Understanding Your Results
The stretch percentages tell you how much the piece needs to grow in each direction. If both percentages are under 5 percent, blocking will be easy and low-risk. If either percentage is over 15 percent, pay close attention to the feasibility rating — you may need to adjust your expectations or accept that the piece cannot reach the target dimensions.
The feasibility rating is based on general fiber behavior, not a guarantee. Your specific yarn, stitch pattern, and tension all affect how much stretch is achievable. Lace patterns stretch dramatically because the open stitches have room to expand. Dense stockinette or textured stitches have less room to move.
If the calculator shows a warning about your fiber type, take it seriously. Felting non-superwash wool and killing acrylic are irreversible. When in doubt, test your blocking method on your gauge swatch before committing to the full piece.
Pro Tips
From 30+ years of fiber arts experience
✓Always test your blocking method on your gauge swatch before blocking the finished piece. This is especially important for unknown fibers or blends.
✓Use rustproof T-pins or dedicated blocking pins. Regular straight pins can rust and stain your work.
✓For straight edges on shawls and blankets, invest in blocking wires. They create a smooth, even edge without the scalloped look that individual pins create.
✓Never hang a wet blocked item to dry. The weight of the water will stretch the piece unevenly. Always dry flat on blocking mats or a towel.
What This Technique Does to Your Fabric
Blocking transforms unfinished handwork into polished, professional-quality pieces by relaxing fibers and setting them into the intended shape and dimensions. The technique smooths uneven stitches, opens lace patterns so motifs become visible, relaxes cable crossings into their proper relief, and evens edges that curl or wave. The visual transformation is dramatic: an unblocked piece looks homemade; the same piece after blocking looks like commercial knitwear. Blocking also reveals mistakes and fixing opportunities — distorted stitches, dropped stitches, and gauge issues become obvious once the piece is pinned flat. The technique is reversible: blocked garments will gradually return toward their original shape as humidity and wear alter the fiber memory, though superwash treatment makes blocking effects more permanent.
Step by Step
1Before wetting, measure your unblocked piece in multiple places (length, width, and any pattern-specific dimensions) to establish starting dimensions.
2Choose a blocking method appropriate to your fiber: wet blocking for wool and natural fibers, spray blocking for most fibers, steam blocking for robust fibers only.
3If wet blocking, submerge the piece in cool water with wool wash, gently squeeze (never wring), and carefully remove excess water by rolling in a towel.
4Pin the piece to blocking mats at target dimensions, shaping as needed, and allow to dry completely (12-24 hours) before removing pins.
Fiber-Specific Notes
Wool is the most forgiving fiber for blocking — it stretches dramatically when wet and holds its blocked shape beautifully.

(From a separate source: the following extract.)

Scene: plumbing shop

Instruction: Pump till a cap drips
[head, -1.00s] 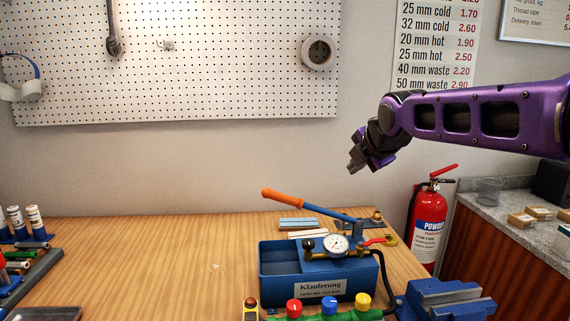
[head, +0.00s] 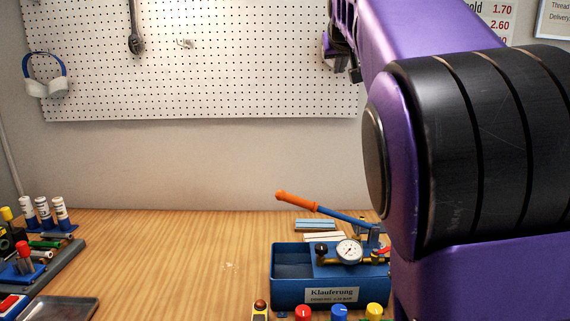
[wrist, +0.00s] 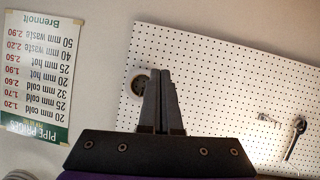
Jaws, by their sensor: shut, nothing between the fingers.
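The blue test pump (head: 330,290) stands on the wooden bench in the head view, with a dial gauge (head: 349,251) on top. Its lever with an orange handle (head: 297,201) slants up to the left. Red, blue and yellow caps (head: 339,312) show in a row at the bottom edge, cut off by the frame. My arm hides the pump's right end. My gripper (wrist: 163,75) is shut and empty in the wrist view, with the pegboard and wall behind it. It is well above the bench, away from the lever.
A rack with white-topped tubes (head: 43,212) and coloured parts stands at the left of the bench. A dark tray (head: 62,308) lies at front left. A pegboard (head: 200,60) hangs on the wall. The bench's middle left is clear.

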Superwash wool behaves similarly but the anti-felt treatment may affect stitch appearance slightly. Non-superwash wool requires cool water to prevent accidental felting; hot water or aggressive agitation will permanently damage it. Cotton and linen respond well to both wet and steam blocking and can stretch moderately without permanent damage. Acrylic must never be steamed — heat permanently damages the synthetic fibers, causing stiffness and color changes. Alpaca is delicate and stretches easily; use spray blocking to avoid overstretch that becomes permanent. Silk requires gentle handling; use cool water and lay flat to dry rather than pinning, as pins can create permanent holes in the delicate fibers.
Practice Project
Knit a simple stockinette swatch (12 x 12 inches unblocked) in wool, then block it wet to exact finished dimensions (the swatch will grow, potentially to 14 x 14 or larger). Measure how much the piece stretched. Repeat with a second identical swatch in acrylic using only spray blocking. Compare the final dimensions and note how much more dramatically wool stretches than acrylic.
Blocking is the process of wetting or steaming a finished piece and pinning it to specific dimensions so it dries in the correct shape. It evens out stitches, opens up lace patterns, and gives your work a polished, professional finish.

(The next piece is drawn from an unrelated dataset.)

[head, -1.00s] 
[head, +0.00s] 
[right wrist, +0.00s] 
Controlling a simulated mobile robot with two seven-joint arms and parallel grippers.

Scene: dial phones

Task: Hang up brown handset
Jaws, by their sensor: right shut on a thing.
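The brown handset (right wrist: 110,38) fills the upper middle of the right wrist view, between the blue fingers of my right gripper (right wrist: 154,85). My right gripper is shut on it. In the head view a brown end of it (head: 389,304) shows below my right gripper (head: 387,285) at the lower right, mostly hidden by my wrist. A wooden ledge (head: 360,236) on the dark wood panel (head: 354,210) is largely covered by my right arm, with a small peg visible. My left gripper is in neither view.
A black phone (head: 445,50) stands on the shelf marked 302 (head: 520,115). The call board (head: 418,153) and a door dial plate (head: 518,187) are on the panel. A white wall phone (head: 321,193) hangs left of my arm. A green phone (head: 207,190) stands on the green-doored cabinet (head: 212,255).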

Do I have to block every project?
Not strictly, but blocking dramatically improves the appearance of most projects. Lace absolutely must be blocked to open up the pattern. Garments block for better fit and drape. Blankets and scarves benefit from evening out tension.
Can I steam block acrylic yarn?
NEVER steam acrylic. Heat permanently alters acrylic fibers — they lose their bounce and become flat and lifeless. This is called 'killing' the yarn and cannot be undone. Use spray or cool wet blocking only for acrylic.
How long does blocking take to dry?
Wet blocked items typically take 12–48 hours depending on thickness, humidity, and air circulation. Spray blocked items dry faster, usually 6–24 hours. Never unpin until fully dry or the piece will spring back.
How much can I stretch a piece during blocking?
Natural fibers like wool can stretch 15–30% when blocking lace. For stockinette, 5–15% is realistic. Synthetic fibers resist stretching and rarely hold more than 5%. The calculator shows feasibility ratings for your specific stretch percentages.
What equipment do I need for blocking?
At minimum: interlocking foam mats, rustproof T-pins or blocking pins, and a spray bottle or basin. Blocking wires are helpful for straight edges. Wool wash like Eucalan or Soak is recommended for wet blocking.